→ **TASK DIRECTIONS**
Restate the material word for word and leave out anything that is a picture.

.....

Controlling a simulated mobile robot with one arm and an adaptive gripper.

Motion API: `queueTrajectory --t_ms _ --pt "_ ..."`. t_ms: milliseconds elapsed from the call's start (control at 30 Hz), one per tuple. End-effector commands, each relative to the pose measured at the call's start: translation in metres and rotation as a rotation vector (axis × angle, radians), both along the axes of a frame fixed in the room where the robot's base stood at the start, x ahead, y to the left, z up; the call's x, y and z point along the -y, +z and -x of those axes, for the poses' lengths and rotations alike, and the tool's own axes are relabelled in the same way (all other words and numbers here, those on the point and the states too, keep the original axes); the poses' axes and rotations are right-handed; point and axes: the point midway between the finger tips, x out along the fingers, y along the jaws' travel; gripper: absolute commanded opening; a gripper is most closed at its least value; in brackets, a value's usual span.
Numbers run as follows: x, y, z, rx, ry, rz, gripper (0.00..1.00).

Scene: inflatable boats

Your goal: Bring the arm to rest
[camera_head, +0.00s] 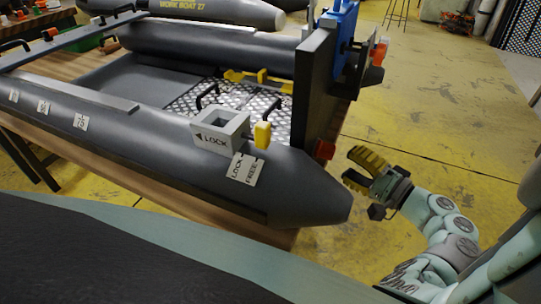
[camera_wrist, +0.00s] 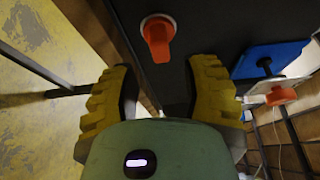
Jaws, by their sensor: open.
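My gripper (camera_head: 362,171) is at the right in the head view, just right of the stern end of the grey inflatable boat's near tube (camera_head: 300,185). Its yellow ridged fingers also show in the wrist view (camera_wrist: 165,90), spread apart with nothing between them. A red-orange knob (camera_wrist: 158,38) on the boat's dark transom (camera_wrist: 200,25) lies ahead of the fingers, apart from them. A red part (camera_head: 324,150) also shows low on the transom (camera_head: 313,90) in the head view, close to the gripper. My arm comes in from the lower right.
The boat lies on a wooden table (camera_head: 150,190). A grey lock block (camera_head: 220,130) with a yellow handle (camera_head: 262,134) sits on the near tube. A blue part (camera_head: 343,45) is on the transom's top. Yellow floor (camera_head: 440,110) right of the boat is open.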

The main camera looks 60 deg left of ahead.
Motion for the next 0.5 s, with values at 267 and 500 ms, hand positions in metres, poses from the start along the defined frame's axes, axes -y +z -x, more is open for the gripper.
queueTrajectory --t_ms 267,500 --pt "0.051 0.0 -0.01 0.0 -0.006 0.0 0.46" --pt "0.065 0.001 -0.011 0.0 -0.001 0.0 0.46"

.....

→ **RESULT**
Controlling a simulated mobile robot with one arm and an adaptive gripper.

Motion API: `queueTrajectory --t_ms _ --pt "_ ..."`. t_ms: milliseconds elapsed from the call's start (control at 30 Hz), one per tuple. End-effector commands, each relative to the pose measured at the call's start: translation in metres and rotation as a rotation vector (axis × angle, radians), both along the axes of a frame fixed in the room where the robot's base stood at the start, x ahead, y to the left, z up; the call's x, y and z point along the -y, +z and -x of those axes, for the poses' lengths and rotations alike, and the tool's own axes are relabelled in the same way (all other words and numbers here, those on the point and the states too, keep the original axes); the poses' axes and rotations are right-handed; point and axes: the point midway between the finger tips, x out along the fingers, y along the jaws' travel; gripper: absolute commanded opening; a gripper is most closed at its least value; in brackets, a value's usual span.
Numbers run as follows: x, y, z, rx, ry, rz, gripper (0.00..1.00).

Scene: inflatable boats

Your goal: Bring the arm to rest
[camera_head, +0.00s] 
[camera_wrist, +0.00s] 
Jaws, by their sensor: open.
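My gripper (camera_head: 362,171) is at the right in the head view, just right of the stern end of the grey inflatable boat's near tube (camera_head: 300,185). Its yellow ridged fingers also show in the wrist view (camera_wrist: 165,90), spread apart with nothing between them. A red-orange knob (camera_wrist: 158,38) on the boat's dark transom (camera_wrist: 200,25) lies ahead of the fingers, apart from them. A red part (camera_head: 324,150) also shows low on the transom (camera_head: 313,90) in the head view, close to the gripper. My arm comes in from the lower right.
The boat lies on a wooden table (camera_head: 150,190). A grey lock block (camera_head: 220,130) with a yellow handle (camera_head: 262,134) sits on the near tube. A blue part (camera_head: 343,45) is on the transom's top. Yellow floor (camera_head: 440,110) right of the boat is open.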

The main camera looks 60 deg left of ahead.
Motion for the next 0.5 s, with values at 267 and 500 ms, hand positions in metres, poses from the start along the defined frame's axes, axes -y +z -x, more is open for the gripper.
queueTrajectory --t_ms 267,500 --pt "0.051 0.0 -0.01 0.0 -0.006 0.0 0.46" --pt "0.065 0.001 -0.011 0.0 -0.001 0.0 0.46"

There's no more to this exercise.